Le 12 septembre 2024, la chambre d’agriculture du Cher avait convié l’ensemble des agriculteurs du département concernés par le sujet de l’irrigation à une journée spécialement dédiée. Les acteurs et des constructeurs d’équipements engagés dans cette activité étaient ainsi conviés à montrer leur savoir-faire. Aux côtés des fournisseurs habituels d’équipements, figuraient aussi quelques sociétés spécialisées dans les services et conseils agro-météo telles que Sencrop et Weenat. Retour sur les solutions d’irrigation au compte-goutte.
Irrigation au compte-goutte : recourir aux OAD
Cette dernière société propose des stations connectées en mesure d’enregistrer des données météo précises (précipitations, hygrométrie, température, ETP…) et de communiquer des prévisions sur deux semaines. Grâce à des sondes capacitives ou tensiométriques installées dans la parcelle, l’irrigant dispose via une application d’informations stratégiques. Par ce biais, il pilote finement son irrigation en fonction de l’état hydrique de ses sols et des besoins des cultures en place.
L’outil numérique relié directement au smartphone transmet, sous forme de graphiques, l’évolution de la tensiométrie. Et l’agriculteur peut ainsi créer des alertes personnalisables (par SMS ou e-mail) en fonction de seuils prédéfinis. Des outils d’aide à la décision sans capteur existent aussi, tel que Net-irrig by Seabex, conçu par la chambre d’agriculture Centre Val de Loire.
L’objectif est d’estimer le bilan hydrique des sols et de savoir quand déclencher l’irrigation au compte-goutte. Ces outils s’avèrent de plus en plus nécessaires compte tenu de l’enchaînement des épisodes de stress hydrique. Même si l’acquisition des stations agri-météo et leurs équipements (pluviomètres, sondes, capteurs…) avec l’abonnement peut représenter un coût non négligeable.
Miser sur la génétique
« Le progrès génétique continue même en situations stressantes », rassure Bastien Chopineau d’Arvalis – Institut du végétal. Les mesures effectuées sur 66 variétés hybrides de maïs (inscrites de 1950 à 2015) testées dans six environnements distincts montrent un gain de 1 q/ha/an. Arvalis – Institut du végétal a présenté en parallèle des résultats d’essais sur maïs menés sur douze variétés selon deux scénarios climatiques : une conduite irriguée sans limitation et un stress hydrique à la floraison.
Sans surprise, l’institut confirme la conséquence du stress hydrique sur le rendement. Surtout au stade décisif de la floraison qui impacte le nombre de grains/m2. « Les variétés ne réagissent pas toutes de la même manière », ajoute l’ingénieur d’Arvalis. « On arrive désormais à mieux prédire le comportement des variétés, même si la recherche axée sur la tolérance au stress hydrique prend du temps », prévient Bastien Chopineau.

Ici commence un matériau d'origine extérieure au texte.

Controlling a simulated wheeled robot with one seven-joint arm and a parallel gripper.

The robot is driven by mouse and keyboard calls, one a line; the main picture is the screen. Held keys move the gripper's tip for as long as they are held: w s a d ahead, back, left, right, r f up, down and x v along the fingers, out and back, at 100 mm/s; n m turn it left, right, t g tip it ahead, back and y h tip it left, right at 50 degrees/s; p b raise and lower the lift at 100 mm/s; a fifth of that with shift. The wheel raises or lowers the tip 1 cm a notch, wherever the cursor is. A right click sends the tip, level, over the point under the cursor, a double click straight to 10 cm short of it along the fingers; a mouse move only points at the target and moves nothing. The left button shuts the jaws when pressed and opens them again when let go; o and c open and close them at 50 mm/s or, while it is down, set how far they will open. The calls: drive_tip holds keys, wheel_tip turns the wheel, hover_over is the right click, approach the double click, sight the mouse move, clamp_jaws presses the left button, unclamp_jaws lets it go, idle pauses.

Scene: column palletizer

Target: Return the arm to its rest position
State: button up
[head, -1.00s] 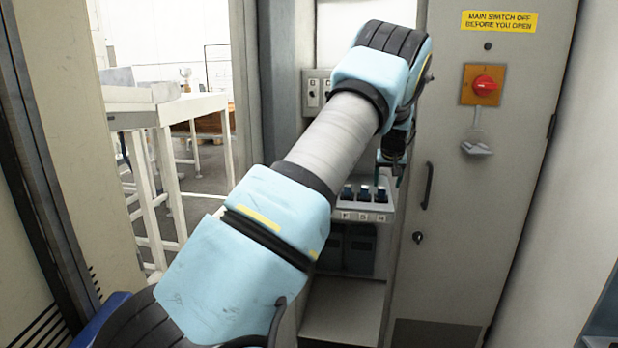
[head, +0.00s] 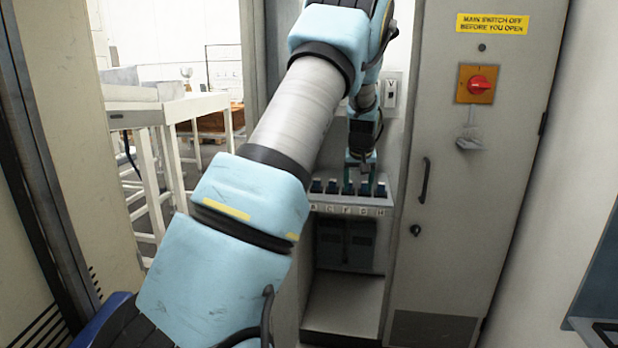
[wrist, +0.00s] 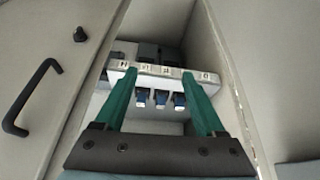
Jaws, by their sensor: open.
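My gripper (head: 362,172) hangs below my bent arm, just in front of a row of dark-blue switches (head: 348,188) on a grey lettered ledge (head: 345,208) in the open cabinet bay. In the wrist view its two green fingers (wrist: 159,76) are spread apart with nothing held between them. Several blue switches (wrist: 160,99) show in the gap between the fingers. Whether the fingertips touch the ledge cannot be told. My forearm hides part of the bay's left side.
A closed cabinet door (head: 470,200) with a black handle (head: 423,180) and a red rotary switch (head: 478,85) stands right of the bay. A white table (head: 165,112) shows through the doorway at left. Walls lie close on both sides.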

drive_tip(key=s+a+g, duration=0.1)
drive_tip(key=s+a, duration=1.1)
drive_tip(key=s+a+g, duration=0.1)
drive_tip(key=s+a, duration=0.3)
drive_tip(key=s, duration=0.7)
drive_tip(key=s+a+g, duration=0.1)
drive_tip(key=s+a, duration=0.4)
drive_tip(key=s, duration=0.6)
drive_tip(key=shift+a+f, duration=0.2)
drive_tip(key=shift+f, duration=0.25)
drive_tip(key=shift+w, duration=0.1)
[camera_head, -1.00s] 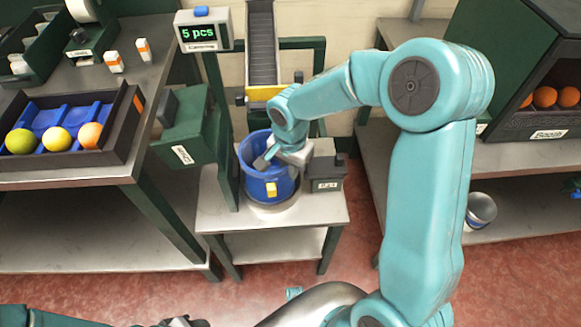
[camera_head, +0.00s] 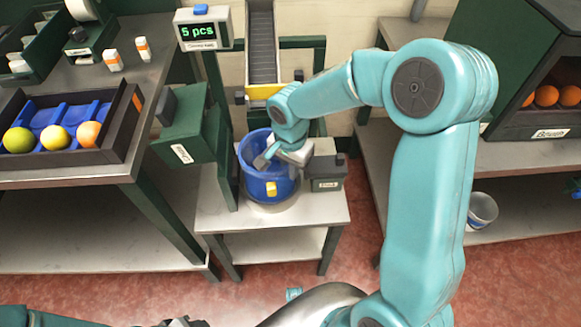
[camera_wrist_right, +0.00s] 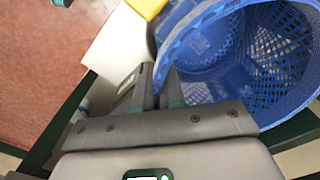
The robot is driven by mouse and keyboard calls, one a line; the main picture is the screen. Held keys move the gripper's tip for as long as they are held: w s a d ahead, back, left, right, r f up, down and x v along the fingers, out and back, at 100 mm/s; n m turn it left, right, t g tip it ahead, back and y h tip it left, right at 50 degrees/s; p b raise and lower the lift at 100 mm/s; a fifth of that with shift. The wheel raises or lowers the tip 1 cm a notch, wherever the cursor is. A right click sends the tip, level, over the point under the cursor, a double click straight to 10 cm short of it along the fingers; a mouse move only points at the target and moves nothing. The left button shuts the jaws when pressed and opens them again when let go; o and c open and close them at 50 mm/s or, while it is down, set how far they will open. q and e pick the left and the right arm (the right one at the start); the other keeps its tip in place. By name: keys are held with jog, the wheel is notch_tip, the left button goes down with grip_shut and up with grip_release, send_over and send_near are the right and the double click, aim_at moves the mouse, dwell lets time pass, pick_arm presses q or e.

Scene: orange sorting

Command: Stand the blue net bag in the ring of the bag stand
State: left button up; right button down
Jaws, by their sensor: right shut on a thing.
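The blue net bag (camera_head: 281,186), an open-topped mesh bucket shape with a yellow tag, stands upright on the low pale bag stand (camera_head: 325,208), under the conveyor end. A pale round piece (camera_head: 270,208) shows around its lower part; I cannot tell how deep the bag sits in it. My left gripper (camera_head: 184,322) shows only partly at the bottom edge.
The conveyor (camera_head: 262,50) ends above the bag. A counter display (camera_head: 198,33) reads "5 pcs". A dark box (camera_head: 327,180) is beside the bag on the right. A tray of fruit (camera_head: 92,160) lies on the left table. A metal bucket (camera_head: 481,210) is on the right lower shelf.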

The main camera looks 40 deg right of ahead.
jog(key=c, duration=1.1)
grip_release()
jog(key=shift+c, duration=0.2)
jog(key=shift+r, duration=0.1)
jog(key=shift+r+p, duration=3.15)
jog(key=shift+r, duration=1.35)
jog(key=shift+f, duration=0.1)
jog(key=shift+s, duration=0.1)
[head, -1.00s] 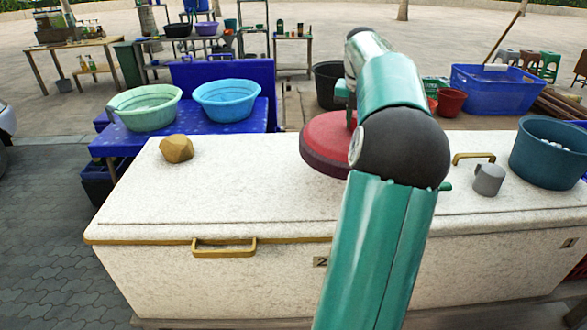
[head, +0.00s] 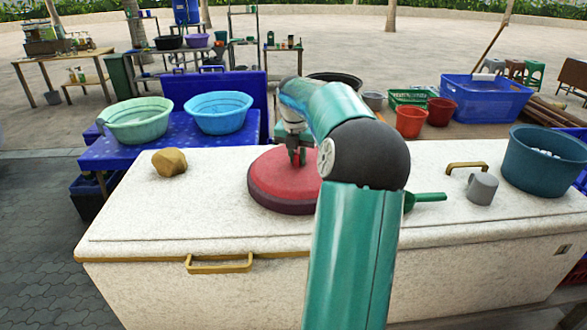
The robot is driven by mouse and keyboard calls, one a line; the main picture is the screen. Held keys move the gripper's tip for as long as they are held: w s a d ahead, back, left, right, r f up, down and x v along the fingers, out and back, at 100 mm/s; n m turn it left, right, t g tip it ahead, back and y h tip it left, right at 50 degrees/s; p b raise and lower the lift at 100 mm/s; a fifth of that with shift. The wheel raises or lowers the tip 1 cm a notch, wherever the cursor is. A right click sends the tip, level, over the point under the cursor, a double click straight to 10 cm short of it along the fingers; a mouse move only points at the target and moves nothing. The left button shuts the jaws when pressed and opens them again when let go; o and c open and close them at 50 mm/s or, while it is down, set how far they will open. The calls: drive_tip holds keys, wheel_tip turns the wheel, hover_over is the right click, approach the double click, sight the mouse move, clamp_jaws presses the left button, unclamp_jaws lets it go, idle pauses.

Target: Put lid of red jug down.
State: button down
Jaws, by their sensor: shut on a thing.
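The red round lid (head: 268,183), with a darker rim, lies flat on or just above the white chest top (head: 130,220). I cannot tell whether it touches the surface. My gripper (head: 297,158) comes down over the lid's upper side, shut on its grip. My arm covers the lid's right edge. I make out no red jug under or beside the lid.
A tan stone (head: 169,162) lies left on the chest top. A green-handled tool (head: 428,197), a grey mug (head: 482,188) and a teal tub (head: 545,165) stand right. Red buckets (head: 411,121) are behind.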

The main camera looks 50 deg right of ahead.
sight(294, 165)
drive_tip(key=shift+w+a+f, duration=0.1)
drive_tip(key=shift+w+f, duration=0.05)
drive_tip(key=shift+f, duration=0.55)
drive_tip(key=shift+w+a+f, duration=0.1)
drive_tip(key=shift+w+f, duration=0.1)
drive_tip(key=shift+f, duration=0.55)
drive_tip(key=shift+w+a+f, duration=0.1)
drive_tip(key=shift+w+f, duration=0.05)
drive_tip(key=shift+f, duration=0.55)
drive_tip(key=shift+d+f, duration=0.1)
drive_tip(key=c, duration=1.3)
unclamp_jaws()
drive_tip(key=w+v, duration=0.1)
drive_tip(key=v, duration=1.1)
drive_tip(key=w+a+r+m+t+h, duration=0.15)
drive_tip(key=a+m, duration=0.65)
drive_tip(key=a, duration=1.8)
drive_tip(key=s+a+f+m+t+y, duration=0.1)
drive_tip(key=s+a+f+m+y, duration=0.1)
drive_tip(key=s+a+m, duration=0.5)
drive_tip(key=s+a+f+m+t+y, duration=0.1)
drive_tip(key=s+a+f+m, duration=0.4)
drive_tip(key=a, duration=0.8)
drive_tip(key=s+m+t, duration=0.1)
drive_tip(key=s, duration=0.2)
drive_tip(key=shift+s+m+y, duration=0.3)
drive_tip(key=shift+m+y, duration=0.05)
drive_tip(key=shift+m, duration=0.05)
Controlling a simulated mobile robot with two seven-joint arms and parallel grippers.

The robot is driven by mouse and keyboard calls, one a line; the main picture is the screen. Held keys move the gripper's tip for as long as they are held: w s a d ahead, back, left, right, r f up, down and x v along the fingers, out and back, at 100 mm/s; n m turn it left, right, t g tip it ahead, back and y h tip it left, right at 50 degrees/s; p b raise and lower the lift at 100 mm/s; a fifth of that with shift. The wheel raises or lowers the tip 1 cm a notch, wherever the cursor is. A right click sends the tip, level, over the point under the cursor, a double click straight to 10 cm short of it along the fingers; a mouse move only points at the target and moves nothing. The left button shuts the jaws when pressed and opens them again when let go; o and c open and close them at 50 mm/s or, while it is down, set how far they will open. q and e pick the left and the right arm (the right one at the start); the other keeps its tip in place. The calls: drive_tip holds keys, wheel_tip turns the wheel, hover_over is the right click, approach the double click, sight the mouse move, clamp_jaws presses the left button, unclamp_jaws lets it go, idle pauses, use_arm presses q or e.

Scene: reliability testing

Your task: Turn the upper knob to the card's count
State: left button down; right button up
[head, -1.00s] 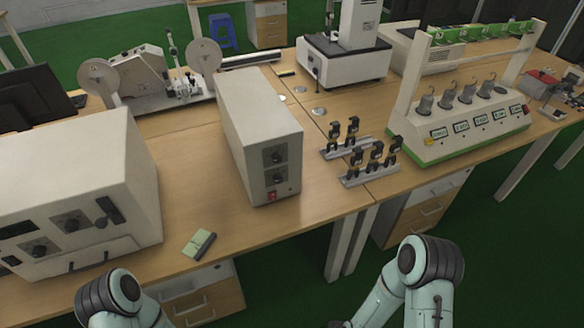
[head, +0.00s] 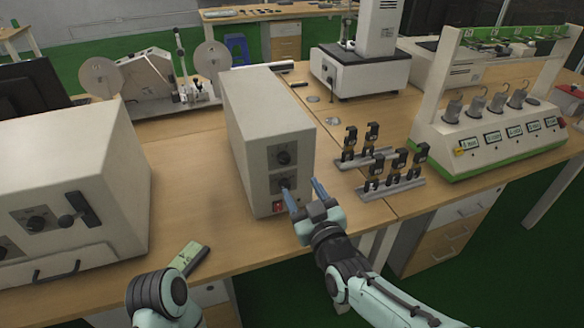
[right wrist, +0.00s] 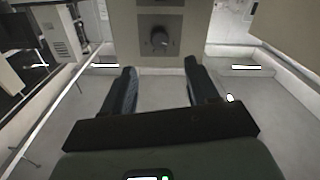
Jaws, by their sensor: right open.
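A light grey box (head: 262,150) on the bench has an upper knob (head: 284,157) and a lower knob (head: 284,183), both dark, on its narrow front face. The green card (head: 185,257) lies near the bench's front edge; its count is too small to read. My right gripper (head: 301,186) is open and empty in front of the box's face, its fingers pointing at the lower part. In the right wrist view a knob (right wrist: 159,40) shows beyond and between the fingertips (right wrist: 160,68); I cannot tell which knob.
A red switch (head: 279,208) sits below the knobs. Two metal rails (head: 395,188) with several black-and-brass fittings stand right of the box. A larger grey instrument (head: 75,170) stands on the left. Bare bench lies between the box and the left instrument.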

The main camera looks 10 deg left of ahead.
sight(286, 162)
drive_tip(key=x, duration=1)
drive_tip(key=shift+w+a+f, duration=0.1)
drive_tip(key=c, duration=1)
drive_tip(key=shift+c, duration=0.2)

Pour l’agriculteur, le choix de la variété à semer dépend plus que jamais de l’adaptation de celle-ci au milieu. Pour l’aider à choisir la meilleure variété, l’agriculteur devra s’appuyer sur les réseaux d’expérimentation.
Cibler les apports d’eau au bon moment
Jérôme Brunet, conseiller à la FDGEDA du Cher (fédération départementale des groupes d’études et de développement agricole) a présenté de son côté les résultats d’essais d’irrigation menés sur des parcelles de maïs. Sans contrainte hydrique, la tardiveté apporte du potentiel supplémentaire à la plante. Notamment sur la composante PMG (20 g de plus en moyenne). « Par contre, en régime modérément restreint à 66 % ETM (évapotranspiration maximum), on augmente l’hétérogénéité des rendements au sein des variétés », explique le conseiller de la FDGEDA.
Alors, que choisir dans ce contexte ? « Économiquement, le choix se portera sur des densités allégées ou en précocifiant les variétés », pour le conseiller. Dans les arbitrages qui s’imposent à l’irrigant soumis à un faible volume d’eau prélevable, on conseille de privilégier l’apport d’eau aux stades clés de la plante. Ainsi, en maïs, la période allant du stade « floraison » jusqu’au stade « slag » (stade limite d’avortement des grains) est déterminante dans la formation des rendements.
Jérôme Brunet qui est spécialisé en agriculture de conservation des sols, insiste également sur l’intérêt d’avoir une bonne structure du sol en préservant la teneur en matière organique. Cela conforte la réserve utile du sol et facilite l’enracinement de la culture. Finalement, celle-ci sera plus résiliente au stress hydrique.
Opter pour des cultures irrigables moins gourmandes ?
L’alternative, en situation limitante pour l’accès à l’eau, peut conduire aussi à changer de cultures irrigables… Sur ce sujet, la FDGEDA du Cher et la chambre d’agriculture ont entrepris un essai d’irrigation sur du millet. « Le millet est la culture ‘bas intrants’ par excellence. En cas de semis tardif, ou de volume d’eau limité, il peut être une solution de remplacement du maïs dans l’assolement. Une irrigation précoce a permis de sécuriser la montée en épis et la fertilité. L’écart de rendement entre la culture menée en sec ou irrigué, génère quasiment 12 q/ha avec 60 mm », souligne la FDGEDA.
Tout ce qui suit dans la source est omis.